Everything changes. In the first part of the 20th century, a lot of artists and photographers devoted a lot of energy to documenting the human condition. In an age that gave us two world wars, epidemics, famines and a protracted economic collapse, there was no shortage of material. It was a time when many painters and photographers focused on social justice as well as everyday human dramas, but it all came to a halt, almost abruptly, at the end of the 1940s. Many great documentary photographers such as Walker Evans, artists who had no political axe to grind but simply relished the process of capturing the fleeting essence of everyday reality, were caught up in the changing of the guard. Suddenly the focus was on aesthetics for its own sake, and the social realists were considered artifacts of another age.
The best of the WPA photographers eventually became legends in their own time, but history's waves occasionally uncover buried treasure long after the fact, and Sonia Handelman Meyer's formerly forgotten photographs are a case in point. Active in the New York Photo League until it folded in 1951, Meyer recorded city scenes with an uncommon flair for the subtle dramas of the streets. Maybe because she was a woman with a nondescript camera, she photographed people so unobtrusively she might as well have been invisible. Seeing her work now is like taking the subway and getting off in the late 1940s. Her photos are slices of life in a forgotten New York as it might have appeared to a fly on the wall. As one who lived there decades later, I felt waves of nostalgia for a Manhattan I never knew.
Unlike the art photographers whose imagery conforms to a profoundly personal vision, the great documentary photographers aspired to a style that transcended style, a you-are-there quality of pure, unfiltered vision. Egoless art is, of course, impossible, but Meyer came closer to it than most in work that bridged the pure vision of Walker Evans and the urban antics of Weegee, the great recorder of the seamy side of New York life. In Coney Island, a guy wears a shabby suit and a worried expression as he nervously clutches a parcel in front of a giant Three Stooges movie poster. A caricature of apprehensive sleaze, the sort of shadowy specter that used to haunt the tawdry Times Square of yore, this guy is obviously a scumbag but you sort of feel for him anyway. A tad less personal is Broadway, a streetscape framed by a theater arcade with sidewalk traffic flowing like a tidal surge of hard-nosed New Yorkers casting wary eyes past each other as women in furs and guys in suits and hats jostle to join the passing parade. The impersonal swirls and eddies of humanity convey the peripatetic impatience of Midtown pedestrians as well as the drama of life in a canyon formed by skyscrapers and theaters, but Meyer manages to humanize it all with ironic empathy and surreal juxtapositions.
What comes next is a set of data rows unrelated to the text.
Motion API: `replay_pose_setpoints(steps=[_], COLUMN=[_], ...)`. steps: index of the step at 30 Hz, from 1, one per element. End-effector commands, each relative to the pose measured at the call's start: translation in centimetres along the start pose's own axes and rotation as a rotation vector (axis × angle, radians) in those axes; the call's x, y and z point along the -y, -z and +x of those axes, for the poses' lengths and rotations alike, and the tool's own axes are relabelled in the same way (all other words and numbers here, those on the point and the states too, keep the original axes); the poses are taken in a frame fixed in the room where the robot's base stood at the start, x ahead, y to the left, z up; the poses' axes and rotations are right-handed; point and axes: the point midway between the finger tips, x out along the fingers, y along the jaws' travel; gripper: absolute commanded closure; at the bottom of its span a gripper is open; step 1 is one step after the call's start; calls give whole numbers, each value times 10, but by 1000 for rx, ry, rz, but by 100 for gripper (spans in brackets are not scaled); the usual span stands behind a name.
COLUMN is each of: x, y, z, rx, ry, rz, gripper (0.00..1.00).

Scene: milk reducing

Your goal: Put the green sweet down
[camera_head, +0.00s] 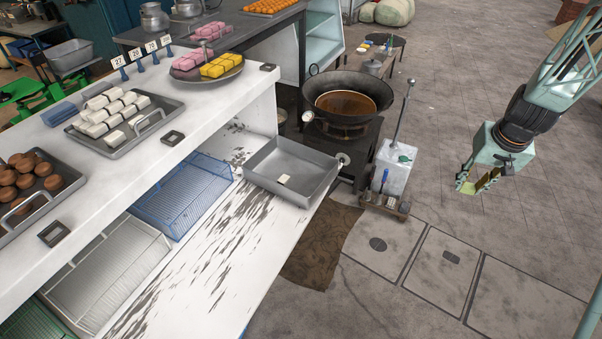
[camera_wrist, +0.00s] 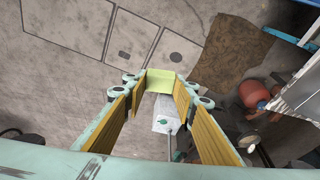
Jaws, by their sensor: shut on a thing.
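My gripper (camera_head: 482,181) hangs in the air at the right, above the grey floor and apart from the counter. In the wrist view my gripper (camera_wrist: 160,84) is shut on the green sweet (camera_wrist: 160,77), a small pale yellow-green block between the fingertips.
A dark wok (camera_head: 347,80) of brown liquid sits on a stove left of my gripper. A white box (camera_head: 391,178) with an upright rod stands between them. The upper counter (camera_head: 215,110) holds trays of white and brown sweets and a plate of pink and yellow ones. Floor below is open.

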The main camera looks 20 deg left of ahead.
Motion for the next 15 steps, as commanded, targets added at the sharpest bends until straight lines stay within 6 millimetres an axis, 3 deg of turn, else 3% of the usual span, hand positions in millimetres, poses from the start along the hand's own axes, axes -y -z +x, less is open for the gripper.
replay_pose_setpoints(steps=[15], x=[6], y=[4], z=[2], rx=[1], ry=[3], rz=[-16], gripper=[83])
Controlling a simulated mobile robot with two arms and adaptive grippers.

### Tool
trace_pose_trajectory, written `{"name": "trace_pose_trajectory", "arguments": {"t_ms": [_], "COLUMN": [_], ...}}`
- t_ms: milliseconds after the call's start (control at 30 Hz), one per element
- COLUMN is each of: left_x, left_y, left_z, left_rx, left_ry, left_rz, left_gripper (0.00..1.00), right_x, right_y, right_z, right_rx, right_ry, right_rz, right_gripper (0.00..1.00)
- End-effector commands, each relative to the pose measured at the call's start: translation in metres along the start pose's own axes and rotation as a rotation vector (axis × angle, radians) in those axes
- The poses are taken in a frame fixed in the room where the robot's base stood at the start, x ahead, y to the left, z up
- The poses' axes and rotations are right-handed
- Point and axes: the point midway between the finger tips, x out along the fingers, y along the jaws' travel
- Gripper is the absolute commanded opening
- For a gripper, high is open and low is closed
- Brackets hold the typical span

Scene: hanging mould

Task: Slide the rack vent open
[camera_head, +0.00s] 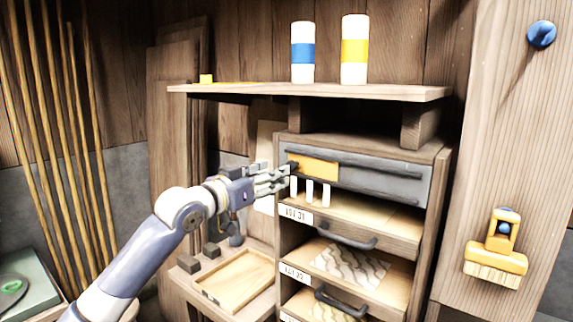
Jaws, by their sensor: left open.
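The rack (428,240) is a wooden cabinet right of centre. Across its top front is the grey vent panel (385,181), with dark rails along its upper and lower edges. An orange plate (318,168) sits at the panel's left end, with a small dark knob (293,165) at its left. My left gripper (288,177) is open, its fingers pointing right at the left end of the vent, close to the knob. I cannot tell whether the fingers touch the knob. My right gripper is not in view.
Below the vent are open shelves with dark handles (347,240) and white pegs (309,191). A shelf (390,93) above carries two banded canisters (354,48). A wooden tray (238,278) lies below my gripper. A post (500,130) with an orange brush stands at right.

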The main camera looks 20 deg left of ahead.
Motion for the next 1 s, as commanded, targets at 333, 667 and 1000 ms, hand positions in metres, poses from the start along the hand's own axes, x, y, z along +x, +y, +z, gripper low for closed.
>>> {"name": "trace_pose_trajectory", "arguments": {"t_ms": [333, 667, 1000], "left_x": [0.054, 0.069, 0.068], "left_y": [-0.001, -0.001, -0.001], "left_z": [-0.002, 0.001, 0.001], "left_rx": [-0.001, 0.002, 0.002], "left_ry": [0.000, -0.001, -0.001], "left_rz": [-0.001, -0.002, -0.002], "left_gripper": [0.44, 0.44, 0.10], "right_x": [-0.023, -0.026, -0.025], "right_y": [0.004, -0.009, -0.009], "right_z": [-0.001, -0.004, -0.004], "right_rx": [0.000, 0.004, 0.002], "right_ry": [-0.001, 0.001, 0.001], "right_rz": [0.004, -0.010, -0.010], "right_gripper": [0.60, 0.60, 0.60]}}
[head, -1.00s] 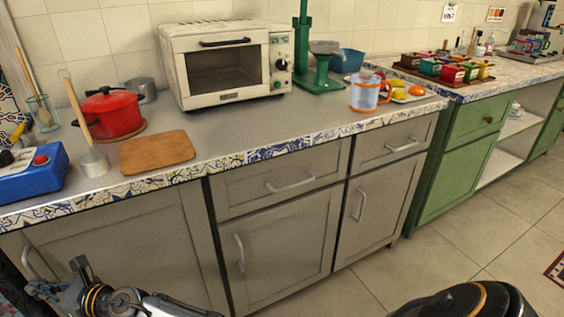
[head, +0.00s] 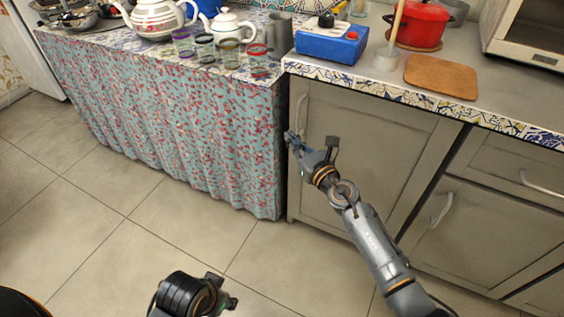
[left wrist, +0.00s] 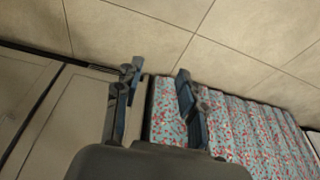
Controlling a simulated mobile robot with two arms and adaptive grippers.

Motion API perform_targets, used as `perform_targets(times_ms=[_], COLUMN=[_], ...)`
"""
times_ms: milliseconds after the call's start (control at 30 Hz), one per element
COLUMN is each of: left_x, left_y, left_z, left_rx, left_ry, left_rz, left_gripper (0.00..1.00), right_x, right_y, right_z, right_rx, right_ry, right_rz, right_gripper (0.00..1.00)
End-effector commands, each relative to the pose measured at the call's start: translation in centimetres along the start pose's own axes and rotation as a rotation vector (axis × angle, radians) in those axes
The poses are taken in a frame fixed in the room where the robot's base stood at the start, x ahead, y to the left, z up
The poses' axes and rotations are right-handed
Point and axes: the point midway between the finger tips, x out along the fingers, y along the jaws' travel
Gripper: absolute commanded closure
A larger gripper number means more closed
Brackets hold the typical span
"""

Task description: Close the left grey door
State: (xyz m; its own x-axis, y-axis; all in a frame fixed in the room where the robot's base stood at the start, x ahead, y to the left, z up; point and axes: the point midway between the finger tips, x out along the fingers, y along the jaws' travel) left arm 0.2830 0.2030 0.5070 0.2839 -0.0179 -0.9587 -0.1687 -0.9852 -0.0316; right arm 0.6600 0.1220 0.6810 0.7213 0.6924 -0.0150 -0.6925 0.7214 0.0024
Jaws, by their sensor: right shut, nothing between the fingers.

That empathy is apparent in another street scene along a sidewalk in what looks like Spanish Harlem, as street urchins play by a curb next to a packed-up pushcart, and a grade school kid with eyes like a visionary poet stares into the interior spaces of his own private reality. Another Spanish Harlem scene features a shop in the basement of a brownstone, 'Lucky John's Voodoo and Religious Supplies," with a window stocked with 'spiritual oils, herbs and powders." But the kicker is the marketing slogan: 'Famous in New Orleans since 1853." Huh? I guess it's good we were famous for something. But it's a great photo by a woman, now 88, who 60 years ago found herself in the thrall of a special time and place that she very subtly, and with great tenderness, captured and preserved for the ages.
- Sonia Handelman Meyer's late 1940s photograph, Broadway, conveys the drama of life amid the skyscrapers and theaters of mid-century Manhattan.